PILLA, Maria. Volto semana que vem. São Paulo: Cosac Naify, 2015.

Lua Gill da Cruz
Ilustração: Liana Timm

A imagem do guerrilheiro homem, heterossexual, viril, ou a utopia relacionada à representação do que seria um “homem novo” das revoluções socialistas povoou muitas das narrativas sobre as guerrilhas de resistência às ditaduras militares latino-americanas. Quem sabe os exemplos do continente, Che Guevara e Fidel Castro, sejam aqueles mais óbvios. Sabe-se, entretanto, que a resistência não é, nem foi, apenas masculina. Desde o projeto Brasil: nunca mais, de 1985, baseado nos processos que tramitaram na Justiça Militar entre 1964 e 1979, os dados já mostram que as mulheres correspondiam a pelo menos 15% ou 20% do total dos resistentes, ainda que, em grande parte, saiba-se pouco da sua atuação. Mas quem são e/ou foram as mulheres que, desafiando a lógica do momento, também resistiram à ditadura?

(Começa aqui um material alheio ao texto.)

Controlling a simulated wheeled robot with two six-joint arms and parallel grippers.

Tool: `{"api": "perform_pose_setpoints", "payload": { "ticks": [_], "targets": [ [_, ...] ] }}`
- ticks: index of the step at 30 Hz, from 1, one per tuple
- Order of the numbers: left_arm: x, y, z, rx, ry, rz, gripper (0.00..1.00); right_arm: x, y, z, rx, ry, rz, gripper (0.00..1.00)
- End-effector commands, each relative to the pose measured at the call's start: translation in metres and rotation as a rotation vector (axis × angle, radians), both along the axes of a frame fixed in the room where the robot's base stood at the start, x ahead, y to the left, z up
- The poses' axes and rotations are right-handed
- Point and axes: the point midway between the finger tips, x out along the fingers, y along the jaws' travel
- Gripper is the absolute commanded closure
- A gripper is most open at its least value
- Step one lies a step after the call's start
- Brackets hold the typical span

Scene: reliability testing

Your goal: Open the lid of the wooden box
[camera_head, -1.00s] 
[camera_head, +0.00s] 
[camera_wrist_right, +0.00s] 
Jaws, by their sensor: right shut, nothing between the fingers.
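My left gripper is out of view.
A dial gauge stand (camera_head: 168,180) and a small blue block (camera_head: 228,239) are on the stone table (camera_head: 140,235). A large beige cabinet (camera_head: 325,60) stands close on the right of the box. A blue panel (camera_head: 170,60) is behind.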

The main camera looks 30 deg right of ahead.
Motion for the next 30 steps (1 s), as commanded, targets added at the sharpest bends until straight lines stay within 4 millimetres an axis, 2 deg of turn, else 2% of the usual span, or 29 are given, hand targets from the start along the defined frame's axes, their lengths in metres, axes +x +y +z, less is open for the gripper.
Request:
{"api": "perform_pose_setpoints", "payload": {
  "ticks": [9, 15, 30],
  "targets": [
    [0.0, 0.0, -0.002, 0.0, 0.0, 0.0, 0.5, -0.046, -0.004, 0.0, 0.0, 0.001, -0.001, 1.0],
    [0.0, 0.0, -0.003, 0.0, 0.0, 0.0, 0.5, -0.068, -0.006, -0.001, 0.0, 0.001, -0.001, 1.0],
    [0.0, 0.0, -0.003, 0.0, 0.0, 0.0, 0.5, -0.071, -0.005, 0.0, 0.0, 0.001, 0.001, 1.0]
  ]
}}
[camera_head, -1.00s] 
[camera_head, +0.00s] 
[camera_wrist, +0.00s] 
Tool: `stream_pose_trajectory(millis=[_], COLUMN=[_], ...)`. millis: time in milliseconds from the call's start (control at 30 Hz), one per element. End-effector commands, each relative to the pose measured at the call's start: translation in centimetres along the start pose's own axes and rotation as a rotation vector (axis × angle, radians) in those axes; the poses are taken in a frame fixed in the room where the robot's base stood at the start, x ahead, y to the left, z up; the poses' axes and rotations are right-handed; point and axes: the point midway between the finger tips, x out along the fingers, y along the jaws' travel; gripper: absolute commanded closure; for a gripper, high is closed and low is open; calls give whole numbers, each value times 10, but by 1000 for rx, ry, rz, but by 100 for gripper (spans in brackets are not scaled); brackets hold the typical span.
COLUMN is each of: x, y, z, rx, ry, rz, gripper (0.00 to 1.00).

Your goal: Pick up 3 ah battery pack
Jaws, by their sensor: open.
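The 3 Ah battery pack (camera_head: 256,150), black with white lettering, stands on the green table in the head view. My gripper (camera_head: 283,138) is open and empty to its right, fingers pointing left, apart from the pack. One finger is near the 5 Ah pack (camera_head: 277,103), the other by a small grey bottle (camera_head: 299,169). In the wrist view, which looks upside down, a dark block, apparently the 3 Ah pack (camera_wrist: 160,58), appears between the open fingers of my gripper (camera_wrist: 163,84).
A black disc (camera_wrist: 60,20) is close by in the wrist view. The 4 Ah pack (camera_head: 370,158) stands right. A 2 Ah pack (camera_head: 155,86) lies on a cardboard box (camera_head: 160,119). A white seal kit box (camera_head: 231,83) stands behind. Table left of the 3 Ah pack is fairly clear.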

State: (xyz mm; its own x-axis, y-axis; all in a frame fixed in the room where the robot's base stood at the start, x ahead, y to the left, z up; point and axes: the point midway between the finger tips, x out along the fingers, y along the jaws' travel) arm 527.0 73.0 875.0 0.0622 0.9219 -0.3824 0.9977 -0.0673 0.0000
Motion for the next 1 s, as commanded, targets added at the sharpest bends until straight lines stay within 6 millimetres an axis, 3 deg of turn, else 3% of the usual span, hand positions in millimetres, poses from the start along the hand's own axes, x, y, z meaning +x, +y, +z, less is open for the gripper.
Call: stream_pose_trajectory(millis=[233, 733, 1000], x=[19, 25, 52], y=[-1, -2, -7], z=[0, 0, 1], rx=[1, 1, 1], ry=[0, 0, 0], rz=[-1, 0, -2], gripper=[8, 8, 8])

Um olhar atento a essa história e sujeitos apagados é base do livro de estreia na literatura de Maria Pilla (Porto Alegre, RS, 1946), Volto semana que vem (2015).

Com um distanciamento temporal da sua própria experiência como militante e guerrilheira e das posteriores consequências de seu sequestro, prisão e tortura, Maria Pilla busca uma estrutura narrativa, em parte autobiográfica e testemunhal, que passa pela infância, adolescência, militância posterior e relato de vida. Um dos aspectos relevantes nessa identificação autobiográfica é a decisão editorial da inclusão e presença de fotografias próprias: na capa, ao final do livro (fotografia usada na capa da segunda edição), e nas primeiras páginas. É possível reconhecer Maria Pilla como criança, adolescente e jovem, e acessar a sua história pessoal na parte final do livro “sobre a autora”, em que retoma, de forma breve, organizada e linear, a narrativa do livro, agora em primeira pessoa. A autora, entretanto, afirma não ter um “compromisso absoluto com a realidade”. O livro trata, segundo ela, de “fragmentos, lampejos de vida, de lembranças, de fatos” que foram montados como em “um filme”. Mas não é preciso montar apenas o “quebra-cabeça” das histórias próprias narradas, é também fazê-lo para as histórias das ditaduras do Cone Sul. Isso porque o texto inclui outras histórias coletivas, em grande parte, de mulheres resistentes, guerrilheiras, por exemplo, de figuras conhecidas historicamente como Myriam Muniz, Oriana Fallaci, Rodolfo Walsh ou Carlos Marighella.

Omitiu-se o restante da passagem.